Having worked mostly as a developer, the myth is that ALL programmers
should tune SQL.  Poor programmers trying to tune a query just make it
unreadable.  Good programmers should be able to tune, and depending on
the shop, they should be able to do it better than an DBA in some
situations (There are many places where the programmers have a better
understanding of how the tables interrelate than the DBA)

Note I said GOOD programmers.

Now, if you have a good programmer, the more information available, the
better.  True, buffer cache hit may not help him much, but knowing the
types of indexes and strategies will help in many cases.  Having the
information available lets the programmer at least present and discuss
the issue intelligently, do you prefer "Help, this query runs to slow"
or "This query doesn't run as fast as it should. Index x would help, but
it is not being used.  I'm checking a low frequency value, but it looks
like it ends up in the same histogram buckets as a high frequency code."

Again, note that I said good programmers... :)

-----Original Message-----
Sent: Monday, April 01, 2002 2:13 PM
To: Multiple recipients of list ORACLE-L


I think there's a new myth:  Programmers should tune SQL.

Harrison says his book is for developers, but consider what he actually
covers.  Chapter 8, Tuning Table Access, covers many topics that are for
DBA's, not developers:

-- hit rate in the buffer cache
-- db_file_multiblock_read_count
-- number of blocks used for the table
-- size of data blocks
-- depth of index
-- histograms
-- use of ANALYZE and dbms_stats
-- subtle points of index creation
-- types of indexes, strategies
-- fast full index scan
-- bitmap_merge_area_size parm
-- alter table minimize records_per_block
-- setting up hash clusters
-- IOT's, configuring the overflow statement
-- periodic rebuild of indexes
-- fast_full_scan_enabled=true parm
-- lowering the high water mark
-- optimizing PCTFREE andd PCTUSED

That's from just *one* chapter.  Oh sure, he also devotes a few pages to
avoiding accidental full table scans caused by SQL that disables an
index,
etc.  But how often are developers going to tune SQL by using the rest
of
the stuff in this chapter?

The root problem is, the phrase "tune SQL" is a myth.  Sure the SQL runs
slow, then you tune it and it runs faster.  But tuning it often requires
DBA
knowledge, something DBA's may take for granted, but for developers it's
a
huge area they have no familiarity with at all.
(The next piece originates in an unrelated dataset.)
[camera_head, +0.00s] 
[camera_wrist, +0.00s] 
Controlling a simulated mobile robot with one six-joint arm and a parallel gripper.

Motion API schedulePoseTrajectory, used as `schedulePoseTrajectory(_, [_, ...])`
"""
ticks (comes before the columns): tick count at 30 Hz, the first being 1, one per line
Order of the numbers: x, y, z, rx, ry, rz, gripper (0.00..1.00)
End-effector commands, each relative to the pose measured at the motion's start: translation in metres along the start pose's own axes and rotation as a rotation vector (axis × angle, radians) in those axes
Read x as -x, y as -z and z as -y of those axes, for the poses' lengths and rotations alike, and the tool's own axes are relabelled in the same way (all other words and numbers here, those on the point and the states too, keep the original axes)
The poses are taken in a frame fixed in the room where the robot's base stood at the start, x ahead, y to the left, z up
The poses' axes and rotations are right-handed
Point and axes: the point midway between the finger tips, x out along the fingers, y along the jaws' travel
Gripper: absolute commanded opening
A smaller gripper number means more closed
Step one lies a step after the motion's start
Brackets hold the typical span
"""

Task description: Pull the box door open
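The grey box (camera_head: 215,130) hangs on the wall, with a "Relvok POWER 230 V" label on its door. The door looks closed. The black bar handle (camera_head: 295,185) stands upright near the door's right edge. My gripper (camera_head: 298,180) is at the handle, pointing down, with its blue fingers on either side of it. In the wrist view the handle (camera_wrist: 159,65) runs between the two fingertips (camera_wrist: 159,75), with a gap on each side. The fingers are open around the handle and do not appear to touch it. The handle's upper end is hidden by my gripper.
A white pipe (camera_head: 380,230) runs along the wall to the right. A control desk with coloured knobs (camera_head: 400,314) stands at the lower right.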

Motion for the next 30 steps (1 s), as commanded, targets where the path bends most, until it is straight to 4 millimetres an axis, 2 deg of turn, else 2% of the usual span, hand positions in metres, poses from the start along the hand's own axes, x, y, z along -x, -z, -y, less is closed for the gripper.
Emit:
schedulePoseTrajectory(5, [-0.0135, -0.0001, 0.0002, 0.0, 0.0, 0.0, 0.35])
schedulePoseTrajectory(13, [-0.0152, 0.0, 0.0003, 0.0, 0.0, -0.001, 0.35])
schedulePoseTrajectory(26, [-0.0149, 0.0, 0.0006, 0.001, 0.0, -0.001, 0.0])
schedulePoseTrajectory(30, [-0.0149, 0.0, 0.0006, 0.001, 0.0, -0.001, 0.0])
There's a specific set of things you can ask developers to do, but
there's
another set of things that are required and that you can't reasonably
ask
developers to do.  Harrison's idea that you can get developers to "tune
SQL"
is a myth.  He's really written a DBA book that delves into tuning SQL,
which is a reasonable goal.  But to do the reverse -- asking a developer
to
delve into tuning SQL -- means they have to come to grips with DBA
topics,
and that's not a reasonable thing to ask.  He should take a subset of
his
book (perhaps a third) and call it SQL Tuning For Developers, and give
the
current book an accurate title ... SQL Tuning for DBA's.